Since my publisher is marketing my novel ARE YOU IN THE MOOD? as momlit,
I listened with interest.
“I read to get away from thinking about my kids. Why read about
someone else’s kids? Sounds boring.”
Since none of them knew it was getting this label, or what my new book
was about, I kept my mouth shut, too.
“The author obviously had enough free time to write a book about
how ‘hard’ it is to be a mother, and then she was lucky
enough to get it published, so give me a break.”
“Worse yet, who wants to read about a mom who enjoys being with
her children?”
“And does craft projects and homeschooling.”
“And makes sure her kids snack on carrot sticks.”

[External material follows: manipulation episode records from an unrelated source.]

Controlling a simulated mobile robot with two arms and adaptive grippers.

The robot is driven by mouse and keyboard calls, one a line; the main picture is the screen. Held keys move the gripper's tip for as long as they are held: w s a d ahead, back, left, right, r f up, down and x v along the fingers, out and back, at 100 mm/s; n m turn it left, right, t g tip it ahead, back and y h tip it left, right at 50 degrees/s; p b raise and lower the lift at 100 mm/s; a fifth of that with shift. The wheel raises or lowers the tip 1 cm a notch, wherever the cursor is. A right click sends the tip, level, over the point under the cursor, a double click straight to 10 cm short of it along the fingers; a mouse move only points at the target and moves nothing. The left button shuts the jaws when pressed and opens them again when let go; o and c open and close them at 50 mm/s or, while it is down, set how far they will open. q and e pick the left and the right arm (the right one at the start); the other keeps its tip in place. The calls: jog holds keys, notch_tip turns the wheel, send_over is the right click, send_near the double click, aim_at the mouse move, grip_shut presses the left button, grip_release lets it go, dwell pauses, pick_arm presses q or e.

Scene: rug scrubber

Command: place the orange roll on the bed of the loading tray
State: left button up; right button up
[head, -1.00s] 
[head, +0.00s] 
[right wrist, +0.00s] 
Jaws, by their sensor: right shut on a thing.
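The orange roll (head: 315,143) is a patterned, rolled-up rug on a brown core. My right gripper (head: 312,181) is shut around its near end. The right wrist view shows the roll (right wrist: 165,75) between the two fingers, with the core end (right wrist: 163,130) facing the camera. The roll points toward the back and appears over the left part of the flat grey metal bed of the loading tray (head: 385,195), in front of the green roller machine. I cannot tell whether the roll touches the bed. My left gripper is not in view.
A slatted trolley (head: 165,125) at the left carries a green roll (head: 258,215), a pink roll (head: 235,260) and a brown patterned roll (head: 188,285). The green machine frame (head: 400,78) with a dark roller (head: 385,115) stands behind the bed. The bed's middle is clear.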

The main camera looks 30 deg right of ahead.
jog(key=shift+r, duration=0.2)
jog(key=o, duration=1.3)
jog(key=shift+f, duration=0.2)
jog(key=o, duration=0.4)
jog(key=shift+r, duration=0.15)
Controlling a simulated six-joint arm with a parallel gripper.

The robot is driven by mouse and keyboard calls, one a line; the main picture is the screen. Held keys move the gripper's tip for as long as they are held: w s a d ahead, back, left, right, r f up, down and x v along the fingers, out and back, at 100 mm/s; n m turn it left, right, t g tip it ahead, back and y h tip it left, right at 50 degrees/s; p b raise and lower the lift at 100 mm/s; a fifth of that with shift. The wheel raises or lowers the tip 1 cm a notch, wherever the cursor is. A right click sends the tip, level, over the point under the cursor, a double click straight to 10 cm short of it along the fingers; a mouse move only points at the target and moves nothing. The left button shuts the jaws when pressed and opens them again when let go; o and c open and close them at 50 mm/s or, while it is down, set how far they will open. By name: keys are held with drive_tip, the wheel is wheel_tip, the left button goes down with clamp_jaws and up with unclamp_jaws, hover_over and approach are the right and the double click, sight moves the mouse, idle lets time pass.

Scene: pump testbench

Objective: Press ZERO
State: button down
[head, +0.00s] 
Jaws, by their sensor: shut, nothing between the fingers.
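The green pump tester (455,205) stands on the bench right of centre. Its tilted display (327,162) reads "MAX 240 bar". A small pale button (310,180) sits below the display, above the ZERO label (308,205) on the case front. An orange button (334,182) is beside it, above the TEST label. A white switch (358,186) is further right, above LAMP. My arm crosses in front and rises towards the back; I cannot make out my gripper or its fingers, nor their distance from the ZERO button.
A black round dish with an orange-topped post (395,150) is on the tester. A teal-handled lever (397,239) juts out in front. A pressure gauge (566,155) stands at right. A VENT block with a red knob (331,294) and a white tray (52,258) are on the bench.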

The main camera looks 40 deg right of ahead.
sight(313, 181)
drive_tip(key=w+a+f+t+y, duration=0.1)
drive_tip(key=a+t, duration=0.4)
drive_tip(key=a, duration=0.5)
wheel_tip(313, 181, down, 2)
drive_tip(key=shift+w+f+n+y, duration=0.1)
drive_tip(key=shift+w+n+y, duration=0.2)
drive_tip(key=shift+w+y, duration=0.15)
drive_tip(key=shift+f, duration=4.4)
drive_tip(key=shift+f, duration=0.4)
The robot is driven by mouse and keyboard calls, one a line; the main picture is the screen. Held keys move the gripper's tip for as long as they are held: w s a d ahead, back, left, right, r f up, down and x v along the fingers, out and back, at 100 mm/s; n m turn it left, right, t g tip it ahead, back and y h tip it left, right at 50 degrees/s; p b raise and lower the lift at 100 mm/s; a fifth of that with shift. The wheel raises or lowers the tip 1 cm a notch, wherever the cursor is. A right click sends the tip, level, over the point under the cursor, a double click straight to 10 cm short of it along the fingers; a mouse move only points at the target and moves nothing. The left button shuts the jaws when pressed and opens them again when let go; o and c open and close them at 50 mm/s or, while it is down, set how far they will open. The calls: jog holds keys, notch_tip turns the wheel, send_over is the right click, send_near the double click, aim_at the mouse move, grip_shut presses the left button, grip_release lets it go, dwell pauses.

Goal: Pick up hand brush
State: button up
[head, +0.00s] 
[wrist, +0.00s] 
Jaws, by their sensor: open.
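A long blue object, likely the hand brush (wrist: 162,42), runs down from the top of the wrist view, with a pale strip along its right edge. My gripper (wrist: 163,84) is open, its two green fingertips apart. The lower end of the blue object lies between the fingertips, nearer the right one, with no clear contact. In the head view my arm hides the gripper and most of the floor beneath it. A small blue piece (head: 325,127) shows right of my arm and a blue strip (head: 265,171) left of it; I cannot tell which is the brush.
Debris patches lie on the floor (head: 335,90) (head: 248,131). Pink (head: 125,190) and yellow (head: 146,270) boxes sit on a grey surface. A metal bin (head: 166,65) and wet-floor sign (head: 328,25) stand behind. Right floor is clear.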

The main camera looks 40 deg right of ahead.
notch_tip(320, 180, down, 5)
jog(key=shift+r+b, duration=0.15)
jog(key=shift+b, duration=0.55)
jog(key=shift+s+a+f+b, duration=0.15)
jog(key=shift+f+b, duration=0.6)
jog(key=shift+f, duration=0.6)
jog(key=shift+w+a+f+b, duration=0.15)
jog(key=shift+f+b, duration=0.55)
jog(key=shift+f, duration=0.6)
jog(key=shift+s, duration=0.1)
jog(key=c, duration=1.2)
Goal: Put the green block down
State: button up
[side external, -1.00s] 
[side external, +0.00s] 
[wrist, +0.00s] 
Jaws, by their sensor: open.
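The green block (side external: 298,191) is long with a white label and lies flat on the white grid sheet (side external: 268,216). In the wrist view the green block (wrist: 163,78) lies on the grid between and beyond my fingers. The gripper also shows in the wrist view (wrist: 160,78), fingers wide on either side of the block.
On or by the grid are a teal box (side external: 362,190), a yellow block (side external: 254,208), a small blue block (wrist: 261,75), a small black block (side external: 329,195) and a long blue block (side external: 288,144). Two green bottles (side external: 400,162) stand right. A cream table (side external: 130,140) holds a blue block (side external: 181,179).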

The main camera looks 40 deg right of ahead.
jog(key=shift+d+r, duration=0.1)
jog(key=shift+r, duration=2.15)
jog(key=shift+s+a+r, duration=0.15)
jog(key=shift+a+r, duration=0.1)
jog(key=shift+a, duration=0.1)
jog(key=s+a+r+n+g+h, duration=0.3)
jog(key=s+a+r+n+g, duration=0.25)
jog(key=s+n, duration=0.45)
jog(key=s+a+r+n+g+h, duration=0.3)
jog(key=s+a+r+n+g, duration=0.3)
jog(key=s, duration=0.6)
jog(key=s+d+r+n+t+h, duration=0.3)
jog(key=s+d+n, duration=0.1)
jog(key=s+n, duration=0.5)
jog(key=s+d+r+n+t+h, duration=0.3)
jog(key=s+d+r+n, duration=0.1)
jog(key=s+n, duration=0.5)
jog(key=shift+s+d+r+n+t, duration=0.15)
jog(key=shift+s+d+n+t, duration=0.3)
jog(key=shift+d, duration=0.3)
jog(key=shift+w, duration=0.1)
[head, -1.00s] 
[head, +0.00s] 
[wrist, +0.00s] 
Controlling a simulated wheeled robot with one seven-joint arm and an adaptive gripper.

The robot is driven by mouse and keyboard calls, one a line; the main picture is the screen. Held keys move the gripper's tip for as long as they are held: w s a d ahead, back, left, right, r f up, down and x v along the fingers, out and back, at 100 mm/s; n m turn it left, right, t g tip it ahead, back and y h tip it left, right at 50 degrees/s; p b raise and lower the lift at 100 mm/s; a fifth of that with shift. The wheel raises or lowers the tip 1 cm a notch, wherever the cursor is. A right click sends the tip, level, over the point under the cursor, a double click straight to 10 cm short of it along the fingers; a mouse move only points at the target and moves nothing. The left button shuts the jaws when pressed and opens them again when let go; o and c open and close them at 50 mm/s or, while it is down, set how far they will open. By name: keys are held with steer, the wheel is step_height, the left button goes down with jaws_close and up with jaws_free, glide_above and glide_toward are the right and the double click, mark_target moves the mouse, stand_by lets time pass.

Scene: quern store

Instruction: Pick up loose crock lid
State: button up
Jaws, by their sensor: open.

“I’d rather stick my head in the oven.”
“Hey. Anyone want to read something by Sylvia Plath for next
time?”
Women are the majority of book buyers. And women love to read books
by women about women. But is there a resistance to thinking about what
happens after the wedding day? I can’t believe that it’s
automatically boring to hear about what comes next. Is it all just downhill?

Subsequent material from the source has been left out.